We are living fine now. We get light bread every day and plenty of other rations.
We have a great deal of rain here. It has been raining now for the last three days but has cleared off now and has got to be very hot again. These coats we have got is very near wore out and the Regt. is going to send for a new suit soon again.
We have not drawed pay but once since we left home. We will have four months pay due us the last of this month and another $50.00 bounty. I dont know when we will get it but I expect not anyways soon.
Our drummers is all out drilling except me and I am on camp duty.
We only have one hours drill in a day and that is at half past seven. They are out now and will be in about half past 8. o’clock and then at 9 is guard mounting and then nothing more till Dinner call and then Dress parade at six o’clock. …
Yesterday was my birthday and last night there was one of the drummers tried to pound me and he was trying to pull me down a hill and I tore every stitch of his shirt off of him and then I got away from him and while I was gone he hid my bed close and thought I would not find them but I soon found them and went to bed.
[The Forty-seventh remained at the “miserable hole” of Morganza until September, except for an expedition to Clinton, Aug. 23 to 29. It was then sent to St. Charles, Arkansas, remaining there from Sept. 3 to Oct. 23, when it went on an expedition to Duvall’s Bluff. The next move was to Little Rock, as is told in the letter of Nov. 19. The regiment did not, however, remain in Little Rock all winter—that was no more accurate than the prediction that they would be at home by the next summer. Nevertheless, the drummer-boy was not far wrong in seeing the beginning of the end in the reelection of Lincoln. He had already received the news of the re-election of Governor Morton of Indiana. On Nov. 25, only six days after this letter was written, the Regiment was returned to Memphis, remaining there until January, except for an expedition to Moscow, Dec. 21 to 31. On Jan. 1, it was ordered to New Orleans.]
- 15 Admiral Farragut had defeated the Confederate fleet at Mobile on August 5, but it was not until the following March that the Forty-seventh was ordered to that point.
Camp Near Little Rock, Ark.,
November 19th, 1864
Dear Sister Ann;
I now take this opportunity of trying to write you a few lines to inform you that I am still a little farther out in Arkansas near Little Rock where we have been for about three Days and I expect we will stay here till winter. When we came here we was as wet as we could be for when we got off the cars it was about nine o’clock and it looked about as much like rain as I ever saw it but it did not rain till about 1. o’clock and then it commenced raining and we was out dores [doors], had not a tent nor a house to crawl into but had to take it till about 10 o’clock the next day and then we got into some houses which some other soldiers had built and had left a few days ago and gone to fort Smith but they had left some of their sick here and they are here in the camp with us but we dont know whether we will stay in these houses all winter or not or whether we will have to go out when these other soldiers come back.

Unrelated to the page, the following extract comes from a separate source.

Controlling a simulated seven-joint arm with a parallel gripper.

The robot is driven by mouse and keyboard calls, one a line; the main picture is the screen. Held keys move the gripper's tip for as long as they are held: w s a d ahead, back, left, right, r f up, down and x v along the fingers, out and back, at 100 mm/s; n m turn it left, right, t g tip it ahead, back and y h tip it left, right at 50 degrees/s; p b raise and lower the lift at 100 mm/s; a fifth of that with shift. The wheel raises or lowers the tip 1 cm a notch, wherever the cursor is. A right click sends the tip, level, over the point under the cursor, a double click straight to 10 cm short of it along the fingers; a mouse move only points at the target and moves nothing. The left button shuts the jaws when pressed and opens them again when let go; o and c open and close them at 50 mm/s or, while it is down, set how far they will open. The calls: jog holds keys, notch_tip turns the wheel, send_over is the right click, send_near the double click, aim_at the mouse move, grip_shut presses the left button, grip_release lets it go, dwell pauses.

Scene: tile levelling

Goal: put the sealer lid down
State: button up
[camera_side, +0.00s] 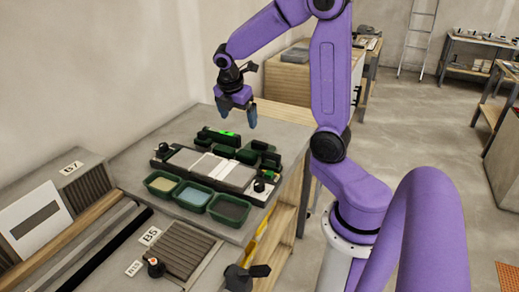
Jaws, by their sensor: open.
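My gripper (236,114) is open, its fingers pointing down above the back of the grey worktop. Nothing shows between its fingers. I cannot tell for sure which piece is the sealer lid. Small dark knobbed parts sit at the fixture's right end (261,186) and left end (162,149).
Green trays hold beige (161,183), blue (194,195) and dark grey (229,209) material. Ribbed panels marked B7 (89,184) and B5 (178,250) lie at the left and front. A dark knob-like part (245,275) shows at the front edge. Air around my gripper is clear.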

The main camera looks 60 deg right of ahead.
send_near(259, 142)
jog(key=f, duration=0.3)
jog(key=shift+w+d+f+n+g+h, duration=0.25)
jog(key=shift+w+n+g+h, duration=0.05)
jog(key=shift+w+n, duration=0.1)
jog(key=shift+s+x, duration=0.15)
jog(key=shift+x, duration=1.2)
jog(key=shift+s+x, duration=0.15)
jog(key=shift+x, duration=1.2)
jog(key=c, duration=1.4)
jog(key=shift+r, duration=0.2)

There is some talk of them going some other place when they come back and if they do we will have the quarters all to ourselves but if they dont we will have to build some of our own.
Well I was speaking of the rain when we first came here and that rain is not over yet. It is still raining and has been ever since we came here. We have not seen the sun since we came here but for all the rain it does not get muddy here like it does in some places for it is very hilly and the hills is very gravely.

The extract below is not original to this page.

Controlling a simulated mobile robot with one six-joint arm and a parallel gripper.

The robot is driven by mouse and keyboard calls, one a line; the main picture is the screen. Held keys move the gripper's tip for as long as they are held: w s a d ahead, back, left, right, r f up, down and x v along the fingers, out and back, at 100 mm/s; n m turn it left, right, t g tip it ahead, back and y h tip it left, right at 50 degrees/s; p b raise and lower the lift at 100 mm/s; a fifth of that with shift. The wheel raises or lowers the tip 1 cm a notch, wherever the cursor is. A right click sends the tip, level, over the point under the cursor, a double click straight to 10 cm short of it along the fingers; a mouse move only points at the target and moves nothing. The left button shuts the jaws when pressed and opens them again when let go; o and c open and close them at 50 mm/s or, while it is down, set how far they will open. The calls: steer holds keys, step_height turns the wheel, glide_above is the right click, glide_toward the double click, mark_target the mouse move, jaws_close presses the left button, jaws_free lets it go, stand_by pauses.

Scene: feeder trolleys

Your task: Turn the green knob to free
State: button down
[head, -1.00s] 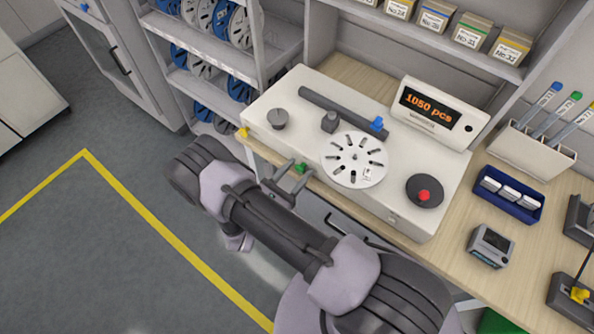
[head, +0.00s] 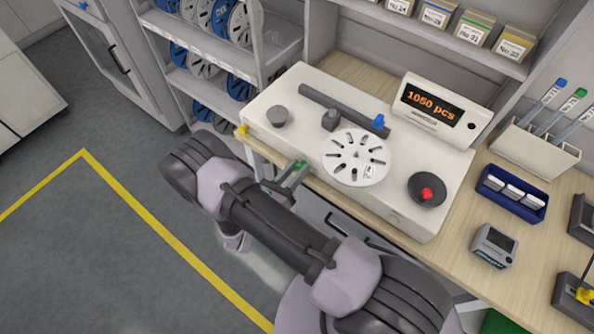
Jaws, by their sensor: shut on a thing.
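The green knob (head: 299,165) is on the front face of the white counting machine (head: 395,213), near its lower left edge. Only a small part of it shows between the fingers. My gripper (head: 296,171) is shut on the green knob at the machine's front. The knob's pointer and any position marks are too small or hidden to read.
A white slotted disc (head: 357,157) and a black disc with a red knob (head: 426,193) sit on the machine top. A yellow knob (head: 242,130) is at its left corner. A blue tray (head: 511,193) and a small grey device (head: 493,246) stand to the right.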

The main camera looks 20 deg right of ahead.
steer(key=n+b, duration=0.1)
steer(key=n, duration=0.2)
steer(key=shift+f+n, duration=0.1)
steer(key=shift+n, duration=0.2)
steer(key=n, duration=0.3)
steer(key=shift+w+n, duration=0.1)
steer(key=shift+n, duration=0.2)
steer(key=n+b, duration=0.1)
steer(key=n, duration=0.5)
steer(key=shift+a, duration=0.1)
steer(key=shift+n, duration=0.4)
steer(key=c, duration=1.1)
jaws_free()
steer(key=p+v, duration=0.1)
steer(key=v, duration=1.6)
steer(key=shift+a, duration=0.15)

This is a very nice place about as nice a place as Noblesville only a great deal larger but nothing to compare with the capital of Indiana and it is very nice country around here too.
There is a great many soldiers here now and I think they will stay here all winter and; then in the Spring start out through the country after the rebels. I think that is the movements of this army but there is no telling what will be done for we have been knocked around all summer and done nothing and it may be done so this winter, but I hope we will all come home next summer and I think we will for we have won one of the grand victories already. The reason I say this is that we have got our Governor again and that is not the best yet for, we hope soon to hear of the re-election of our Noble President that we have long wished to have four years longer and when we hear of that I think we will not have to stay in the field much longer, at least I hope not.